**EXERCISE DIRECTIONS:**
Return the listing below in full, with every line exactly as it is.

**PROVIDED DATA:**
++++++
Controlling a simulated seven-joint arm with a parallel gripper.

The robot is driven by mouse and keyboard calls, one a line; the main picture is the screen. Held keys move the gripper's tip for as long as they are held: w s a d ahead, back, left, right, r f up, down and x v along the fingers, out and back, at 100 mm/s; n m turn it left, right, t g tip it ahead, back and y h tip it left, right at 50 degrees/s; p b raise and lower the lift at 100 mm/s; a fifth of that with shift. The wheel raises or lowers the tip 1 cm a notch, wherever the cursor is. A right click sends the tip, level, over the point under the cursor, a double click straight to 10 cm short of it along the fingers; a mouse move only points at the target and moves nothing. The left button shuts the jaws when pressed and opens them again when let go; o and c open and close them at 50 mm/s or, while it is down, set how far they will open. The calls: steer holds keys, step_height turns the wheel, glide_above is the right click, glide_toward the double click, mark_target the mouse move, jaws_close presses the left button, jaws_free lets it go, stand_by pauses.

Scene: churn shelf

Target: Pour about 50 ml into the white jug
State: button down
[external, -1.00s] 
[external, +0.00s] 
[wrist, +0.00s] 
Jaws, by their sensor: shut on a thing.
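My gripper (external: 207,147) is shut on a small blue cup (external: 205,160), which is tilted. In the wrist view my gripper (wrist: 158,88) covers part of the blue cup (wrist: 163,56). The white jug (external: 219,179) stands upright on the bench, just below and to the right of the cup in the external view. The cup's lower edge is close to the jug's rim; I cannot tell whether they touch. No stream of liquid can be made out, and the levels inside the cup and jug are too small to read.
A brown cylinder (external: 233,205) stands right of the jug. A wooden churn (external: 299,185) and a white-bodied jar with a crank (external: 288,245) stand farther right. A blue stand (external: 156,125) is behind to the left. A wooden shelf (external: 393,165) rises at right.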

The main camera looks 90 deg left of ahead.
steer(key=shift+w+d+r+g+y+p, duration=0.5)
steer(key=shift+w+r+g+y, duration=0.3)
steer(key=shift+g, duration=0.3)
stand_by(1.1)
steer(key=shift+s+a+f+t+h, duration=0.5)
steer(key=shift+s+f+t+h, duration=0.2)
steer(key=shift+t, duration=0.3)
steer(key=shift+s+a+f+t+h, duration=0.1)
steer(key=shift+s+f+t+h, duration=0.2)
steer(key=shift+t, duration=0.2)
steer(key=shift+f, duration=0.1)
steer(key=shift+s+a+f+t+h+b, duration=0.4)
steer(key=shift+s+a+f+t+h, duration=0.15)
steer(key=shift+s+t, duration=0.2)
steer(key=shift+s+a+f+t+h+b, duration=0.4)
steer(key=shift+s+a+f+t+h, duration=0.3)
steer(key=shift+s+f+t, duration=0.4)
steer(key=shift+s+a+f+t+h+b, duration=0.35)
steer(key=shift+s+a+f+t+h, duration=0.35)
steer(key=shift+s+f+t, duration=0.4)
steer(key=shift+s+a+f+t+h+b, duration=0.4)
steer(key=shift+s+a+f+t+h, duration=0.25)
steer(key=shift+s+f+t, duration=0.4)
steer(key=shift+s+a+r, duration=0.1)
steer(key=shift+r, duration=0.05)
++++++
**THE RESPONSE:**
Controlling a simulated seven-joint arm with a parallel gripper.

The robot is driven by mouse and keyboard calls, one a line; the main picture is the screen. Held keys move the gripper's tip for as long as they are held: w s a d ahead, back, left, right, r f up, down and x v along the fingers, out and back, at 100 mm/s; n m turn it left, right, t g tip it ahead, back and y h tip it left, right at 50 degrees/s; p b raise and lower the lift at 100 mm/s; a fifth of that with shift. The wheel raises or lowers the tip 1 cm a notch, wherever the cursor is. A right click sends the tip, level, over the point under the cursor, a double click straight to 10 cm short of it along the fingers; a mouse move only points at the target and moves nothing. The left button shuts the jaws when pressed and opens them again when let go; o and c open and close them at 50 mm/s or, while it is down, set how far they will open. The calls: steer holds keys, step_height turns the wheel, glide_above is the right click, glide_toward the double click, mark_target the mouse move, jaws_close presses the left button, jaws_free lets it go, stand_by pauses.

Scene: churn shelf

Target: Pour about 50 ml into the white jug
State: button down
[external, -1.00s] 
[external, +0.00s] 
[wrist, +0.00s] 
Jaws, by their sensor: shut on a thing.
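My gripper (external: 207,147) is shut on a small blue cup (external: 205,160), which is tilted. In the wrist view my gripper (wrist: 158,88) covers part of the blue cup (wrist: 163,56). The white jug (external: 219,179) stands upright on the bench, just below and to the right of the cup in the external view. The cup's lower edge is close to the jug's rim; I cannot tell whether they touch. No stream of liquid can be made out, and the levels inside the cup and jug are too small to read.
A brown cylinder (external: 233,205) stands right of the jug. A wooden churn (external: 299,185) and a white-bodied jar with a crank (external: 288,245) stand farther right. A blue stand (external: 156,125) is behind to the left. A wooden shelf (external: 393,165) rises at right.

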The main camera looks 90 deg left of ahead.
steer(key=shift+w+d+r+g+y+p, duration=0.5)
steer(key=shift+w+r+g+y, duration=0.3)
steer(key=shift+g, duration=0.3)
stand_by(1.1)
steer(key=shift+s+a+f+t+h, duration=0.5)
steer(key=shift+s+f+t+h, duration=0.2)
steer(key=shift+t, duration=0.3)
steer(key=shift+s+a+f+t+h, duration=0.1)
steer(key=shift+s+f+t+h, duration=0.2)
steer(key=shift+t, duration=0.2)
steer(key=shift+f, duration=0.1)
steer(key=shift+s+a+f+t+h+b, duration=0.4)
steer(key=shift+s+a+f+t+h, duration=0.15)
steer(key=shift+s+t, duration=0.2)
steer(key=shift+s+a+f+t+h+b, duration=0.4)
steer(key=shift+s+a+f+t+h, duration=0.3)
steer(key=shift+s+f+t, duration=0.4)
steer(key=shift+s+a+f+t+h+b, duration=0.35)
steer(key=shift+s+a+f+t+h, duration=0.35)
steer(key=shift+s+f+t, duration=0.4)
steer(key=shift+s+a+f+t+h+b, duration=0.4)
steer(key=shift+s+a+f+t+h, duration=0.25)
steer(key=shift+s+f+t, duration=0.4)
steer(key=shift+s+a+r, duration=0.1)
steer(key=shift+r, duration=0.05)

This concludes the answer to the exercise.